After years of acting, Ali obtained mainstream success

Decades into his career, Mahershala Ali has truly made it big. Just two years after winning the Academy Award for Best Supporting Actor in "Moonlight," he took home a second Oscar for his work in "Green Book." The world now recognizes Ali as one of the best actors of his generation: In 2020, the New York Times listed him as one of the 25 greatest actors of the 21st century.
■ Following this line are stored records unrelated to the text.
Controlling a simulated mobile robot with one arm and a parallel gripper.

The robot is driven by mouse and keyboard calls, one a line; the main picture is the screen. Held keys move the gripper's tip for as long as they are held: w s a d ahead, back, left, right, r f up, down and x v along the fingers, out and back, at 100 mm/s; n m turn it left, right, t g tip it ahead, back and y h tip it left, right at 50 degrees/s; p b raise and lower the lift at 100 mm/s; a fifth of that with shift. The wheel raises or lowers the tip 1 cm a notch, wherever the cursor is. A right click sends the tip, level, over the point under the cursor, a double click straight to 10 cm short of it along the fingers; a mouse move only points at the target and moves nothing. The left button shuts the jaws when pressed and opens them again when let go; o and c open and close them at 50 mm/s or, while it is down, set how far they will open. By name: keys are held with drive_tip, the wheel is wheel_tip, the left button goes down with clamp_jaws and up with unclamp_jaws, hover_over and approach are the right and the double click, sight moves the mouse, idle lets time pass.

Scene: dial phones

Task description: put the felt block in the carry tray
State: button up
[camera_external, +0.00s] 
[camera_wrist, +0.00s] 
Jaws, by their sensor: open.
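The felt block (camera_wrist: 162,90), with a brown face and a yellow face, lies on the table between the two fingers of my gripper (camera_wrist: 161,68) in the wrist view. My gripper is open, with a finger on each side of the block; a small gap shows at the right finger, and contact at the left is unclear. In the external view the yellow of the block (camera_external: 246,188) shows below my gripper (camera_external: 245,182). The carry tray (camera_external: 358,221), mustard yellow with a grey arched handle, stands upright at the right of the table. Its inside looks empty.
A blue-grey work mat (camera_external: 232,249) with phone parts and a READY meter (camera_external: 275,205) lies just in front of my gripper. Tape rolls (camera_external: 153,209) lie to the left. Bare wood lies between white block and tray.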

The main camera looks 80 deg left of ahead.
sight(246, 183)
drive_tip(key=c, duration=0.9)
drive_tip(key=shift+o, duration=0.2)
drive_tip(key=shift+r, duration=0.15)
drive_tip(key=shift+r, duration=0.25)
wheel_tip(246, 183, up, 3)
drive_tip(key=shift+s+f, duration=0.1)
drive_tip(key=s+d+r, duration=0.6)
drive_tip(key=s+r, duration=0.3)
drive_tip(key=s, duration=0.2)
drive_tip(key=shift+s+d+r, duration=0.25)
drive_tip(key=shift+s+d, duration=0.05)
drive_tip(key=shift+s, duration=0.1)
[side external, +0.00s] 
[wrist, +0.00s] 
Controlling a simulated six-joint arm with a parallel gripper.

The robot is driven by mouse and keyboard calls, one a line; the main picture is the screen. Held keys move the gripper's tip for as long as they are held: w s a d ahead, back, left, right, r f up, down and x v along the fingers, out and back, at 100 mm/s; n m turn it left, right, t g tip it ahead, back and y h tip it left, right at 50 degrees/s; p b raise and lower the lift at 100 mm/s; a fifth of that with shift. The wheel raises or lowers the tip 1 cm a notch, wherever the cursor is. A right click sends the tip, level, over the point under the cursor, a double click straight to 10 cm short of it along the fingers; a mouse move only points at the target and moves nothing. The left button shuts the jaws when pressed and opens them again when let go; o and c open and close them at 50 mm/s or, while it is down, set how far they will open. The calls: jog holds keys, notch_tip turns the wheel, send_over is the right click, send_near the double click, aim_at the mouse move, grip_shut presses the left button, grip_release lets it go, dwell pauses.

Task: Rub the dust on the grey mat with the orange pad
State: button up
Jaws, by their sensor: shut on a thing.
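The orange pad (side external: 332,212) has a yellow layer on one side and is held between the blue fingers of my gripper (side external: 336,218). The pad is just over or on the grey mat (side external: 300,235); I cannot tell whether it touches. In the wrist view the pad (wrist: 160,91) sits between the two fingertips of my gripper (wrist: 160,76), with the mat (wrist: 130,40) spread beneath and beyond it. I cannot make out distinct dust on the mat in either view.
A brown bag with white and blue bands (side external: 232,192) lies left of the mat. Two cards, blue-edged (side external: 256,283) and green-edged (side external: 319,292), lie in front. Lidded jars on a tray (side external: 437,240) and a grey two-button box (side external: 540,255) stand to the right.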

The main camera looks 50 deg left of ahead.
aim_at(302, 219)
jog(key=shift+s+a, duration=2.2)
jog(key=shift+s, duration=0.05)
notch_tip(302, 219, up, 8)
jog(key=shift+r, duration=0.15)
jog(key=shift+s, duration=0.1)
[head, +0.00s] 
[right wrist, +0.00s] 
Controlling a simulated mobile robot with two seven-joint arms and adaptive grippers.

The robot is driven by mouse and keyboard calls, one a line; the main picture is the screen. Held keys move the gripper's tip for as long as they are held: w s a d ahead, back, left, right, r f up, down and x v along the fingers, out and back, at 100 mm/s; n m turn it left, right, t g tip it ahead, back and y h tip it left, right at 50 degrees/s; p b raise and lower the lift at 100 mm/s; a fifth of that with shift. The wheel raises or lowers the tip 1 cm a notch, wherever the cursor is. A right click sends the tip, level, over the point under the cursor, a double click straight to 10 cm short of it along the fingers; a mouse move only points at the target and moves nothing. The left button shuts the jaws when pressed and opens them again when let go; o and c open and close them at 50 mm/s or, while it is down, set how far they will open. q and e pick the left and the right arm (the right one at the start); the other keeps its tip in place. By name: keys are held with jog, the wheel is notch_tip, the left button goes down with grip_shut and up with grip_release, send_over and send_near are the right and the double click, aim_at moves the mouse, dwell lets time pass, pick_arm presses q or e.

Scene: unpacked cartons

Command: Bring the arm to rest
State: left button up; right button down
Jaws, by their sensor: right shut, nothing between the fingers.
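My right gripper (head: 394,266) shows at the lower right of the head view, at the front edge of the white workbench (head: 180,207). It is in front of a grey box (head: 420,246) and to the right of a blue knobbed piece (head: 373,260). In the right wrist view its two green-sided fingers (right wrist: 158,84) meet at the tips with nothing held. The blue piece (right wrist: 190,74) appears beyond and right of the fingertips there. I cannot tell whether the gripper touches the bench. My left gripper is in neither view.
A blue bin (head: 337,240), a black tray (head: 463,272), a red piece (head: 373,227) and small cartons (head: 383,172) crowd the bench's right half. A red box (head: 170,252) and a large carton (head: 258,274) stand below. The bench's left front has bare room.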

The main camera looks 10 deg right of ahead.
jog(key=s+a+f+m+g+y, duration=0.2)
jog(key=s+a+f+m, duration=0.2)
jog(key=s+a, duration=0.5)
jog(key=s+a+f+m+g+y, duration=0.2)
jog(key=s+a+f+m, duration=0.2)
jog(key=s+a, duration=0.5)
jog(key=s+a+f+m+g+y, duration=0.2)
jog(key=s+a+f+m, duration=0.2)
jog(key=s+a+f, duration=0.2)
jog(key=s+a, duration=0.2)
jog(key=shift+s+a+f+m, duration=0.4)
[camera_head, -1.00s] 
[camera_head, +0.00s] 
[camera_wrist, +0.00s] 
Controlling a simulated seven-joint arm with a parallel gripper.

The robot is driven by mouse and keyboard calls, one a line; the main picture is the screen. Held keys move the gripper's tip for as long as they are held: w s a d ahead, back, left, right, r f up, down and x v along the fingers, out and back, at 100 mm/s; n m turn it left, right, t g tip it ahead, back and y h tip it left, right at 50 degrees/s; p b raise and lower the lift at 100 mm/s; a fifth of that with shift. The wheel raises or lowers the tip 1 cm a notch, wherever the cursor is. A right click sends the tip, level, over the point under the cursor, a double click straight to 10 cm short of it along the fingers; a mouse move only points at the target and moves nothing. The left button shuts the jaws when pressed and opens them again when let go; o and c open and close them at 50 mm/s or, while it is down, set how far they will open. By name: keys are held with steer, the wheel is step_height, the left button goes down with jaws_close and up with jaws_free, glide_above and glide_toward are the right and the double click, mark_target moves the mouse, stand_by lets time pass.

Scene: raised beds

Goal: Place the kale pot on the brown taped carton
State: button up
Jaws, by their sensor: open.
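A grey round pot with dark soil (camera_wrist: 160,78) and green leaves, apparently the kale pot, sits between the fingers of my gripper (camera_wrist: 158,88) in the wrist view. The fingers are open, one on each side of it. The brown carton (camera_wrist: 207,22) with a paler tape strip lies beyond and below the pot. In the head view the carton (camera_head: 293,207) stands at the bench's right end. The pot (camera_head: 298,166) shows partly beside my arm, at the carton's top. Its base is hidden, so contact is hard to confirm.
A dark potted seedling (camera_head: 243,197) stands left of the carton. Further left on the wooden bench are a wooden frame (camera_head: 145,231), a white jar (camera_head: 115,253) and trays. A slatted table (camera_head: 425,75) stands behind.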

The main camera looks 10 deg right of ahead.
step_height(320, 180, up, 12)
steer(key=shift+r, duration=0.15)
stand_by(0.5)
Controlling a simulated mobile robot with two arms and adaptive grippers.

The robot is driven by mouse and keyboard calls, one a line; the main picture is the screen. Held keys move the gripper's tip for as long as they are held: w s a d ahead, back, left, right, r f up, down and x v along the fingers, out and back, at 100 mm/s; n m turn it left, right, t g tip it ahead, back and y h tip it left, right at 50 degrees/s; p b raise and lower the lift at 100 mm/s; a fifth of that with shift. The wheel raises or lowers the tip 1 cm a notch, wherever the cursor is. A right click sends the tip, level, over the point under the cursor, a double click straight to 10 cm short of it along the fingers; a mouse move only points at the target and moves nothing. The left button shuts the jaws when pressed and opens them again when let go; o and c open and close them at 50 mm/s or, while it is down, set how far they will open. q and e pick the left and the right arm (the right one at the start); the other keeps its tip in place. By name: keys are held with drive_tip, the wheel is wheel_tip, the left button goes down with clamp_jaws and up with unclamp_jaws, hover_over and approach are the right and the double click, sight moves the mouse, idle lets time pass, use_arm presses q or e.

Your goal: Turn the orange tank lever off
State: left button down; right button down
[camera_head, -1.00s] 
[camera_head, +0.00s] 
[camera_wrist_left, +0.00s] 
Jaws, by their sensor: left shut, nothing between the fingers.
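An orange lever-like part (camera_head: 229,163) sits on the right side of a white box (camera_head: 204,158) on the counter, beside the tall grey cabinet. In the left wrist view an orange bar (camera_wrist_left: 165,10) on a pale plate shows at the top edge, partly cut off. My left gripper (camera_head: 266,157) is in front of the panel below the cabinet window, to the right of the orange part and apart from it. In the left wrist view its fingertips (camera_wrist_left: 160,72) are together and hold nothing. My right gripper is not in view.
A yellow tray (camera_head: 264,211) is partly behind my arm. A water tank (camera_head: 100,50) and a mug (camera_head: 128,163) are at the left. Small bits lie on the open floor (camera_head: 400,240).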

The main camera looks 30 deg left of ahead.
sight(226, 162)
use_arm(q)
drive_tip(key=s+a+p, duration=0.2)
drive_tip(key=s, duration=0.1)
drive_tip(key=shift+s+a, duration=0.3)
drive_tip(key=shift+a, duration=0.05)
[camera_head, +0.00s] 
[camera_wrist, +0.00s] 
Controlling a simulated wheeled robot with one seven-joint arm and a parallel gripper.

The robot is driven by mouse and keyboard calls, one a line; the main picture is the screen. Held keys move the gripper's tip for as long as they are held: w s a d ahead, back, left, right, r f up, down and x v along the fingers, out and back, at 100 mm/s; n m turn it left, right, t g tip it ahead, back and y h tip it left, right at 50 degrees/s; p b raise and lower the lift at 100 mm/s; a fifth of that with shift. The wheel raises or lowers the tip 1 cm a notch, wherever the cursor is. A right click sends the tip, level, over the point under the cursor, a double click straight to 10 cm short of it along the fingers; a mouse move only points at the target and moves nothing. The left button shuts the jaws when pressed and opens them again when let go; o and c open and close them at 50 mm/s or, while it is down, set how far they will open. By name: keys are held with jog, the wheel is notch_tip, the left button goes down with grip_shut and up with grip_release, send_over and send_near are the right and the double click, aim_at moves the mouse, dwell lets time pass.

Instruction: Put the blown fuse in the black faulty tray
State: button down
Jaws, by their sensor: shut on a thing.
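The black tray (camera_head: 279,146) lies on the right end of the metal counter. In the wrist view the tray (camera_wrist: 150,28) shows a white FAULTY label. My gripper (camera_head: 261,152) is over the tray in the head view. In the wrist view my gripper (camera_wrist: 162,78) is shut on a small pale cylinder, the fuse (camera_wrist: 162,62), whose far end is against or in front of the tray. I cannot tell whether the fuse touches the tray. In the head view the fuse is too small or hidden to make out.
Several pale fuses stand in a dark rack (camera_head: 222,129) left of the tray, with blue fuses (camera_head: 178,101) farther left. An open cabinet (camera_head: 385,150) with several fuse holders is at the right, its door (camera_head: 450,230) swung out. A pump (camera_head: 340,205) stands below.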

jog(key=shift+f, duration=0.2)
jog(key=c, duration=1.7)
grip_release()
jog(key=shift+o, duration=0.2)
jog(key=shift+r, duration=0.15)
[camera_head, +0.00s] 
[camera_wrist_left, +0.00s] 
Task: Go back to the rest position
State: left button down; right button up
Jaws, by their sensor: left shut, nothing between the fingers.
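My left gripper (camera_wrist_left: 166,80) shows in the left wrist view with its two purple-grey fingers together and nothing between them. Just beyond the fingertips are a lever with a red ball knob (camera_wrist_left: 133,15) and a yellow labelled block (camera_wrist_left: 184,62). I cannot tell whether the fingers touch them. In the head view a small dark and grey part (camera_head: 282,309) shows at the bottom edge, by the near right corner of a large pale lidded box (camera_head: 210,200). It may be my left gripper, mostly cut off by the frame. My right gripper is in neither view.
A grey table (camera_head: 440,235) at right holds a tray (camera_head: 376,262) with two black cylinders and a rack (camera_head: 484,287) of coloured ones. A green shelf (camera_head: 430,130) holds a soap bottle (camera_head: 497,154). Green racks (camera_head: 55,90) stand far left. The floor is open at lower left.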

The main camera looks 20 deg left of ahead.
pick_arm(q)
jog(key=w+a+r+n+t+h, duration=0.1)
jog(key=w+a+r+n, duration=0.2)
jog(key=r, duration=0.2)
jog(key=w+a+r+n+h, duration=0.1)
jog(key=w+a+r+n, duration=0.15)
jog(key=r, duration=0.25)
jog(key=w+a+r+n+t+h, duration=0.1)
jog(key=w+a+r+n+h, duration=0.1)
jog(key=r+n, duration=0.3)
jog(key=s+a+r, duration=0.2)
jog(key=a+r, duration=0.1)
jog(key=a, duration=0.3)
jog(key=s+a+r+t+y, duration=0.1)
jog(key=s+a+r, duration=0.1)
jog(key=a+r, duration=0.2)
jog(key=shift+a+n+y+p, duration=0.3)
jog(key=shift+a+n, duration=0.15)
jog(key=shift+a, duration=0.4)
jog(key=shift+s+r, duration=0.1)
Ali isn't just interested in taking on weighty dramatic roles. He's also had his eye on mainstream blockbusters for quite a while. He told Vanity Fair that he wanted to be cast in a Marvel movie "because of the way in which people really connect to 'em," and he had his first opportunity to enter the comic book adaptation world when he portrayed the villainous Cottonmouth in Netflix's "Luke Cage." After that, he joined the cast of the animated "Into the Spider-Verse" as Uncle Aaron, also known as the Prowler. Now, of course, fans of Ali and Marvel are eagerly anticipating his leading role in the upcoming "Blade" reboot. There's nothing Ali can't do, given the opportunity, and it looks like he'll have no shortage of opportunities moving forward.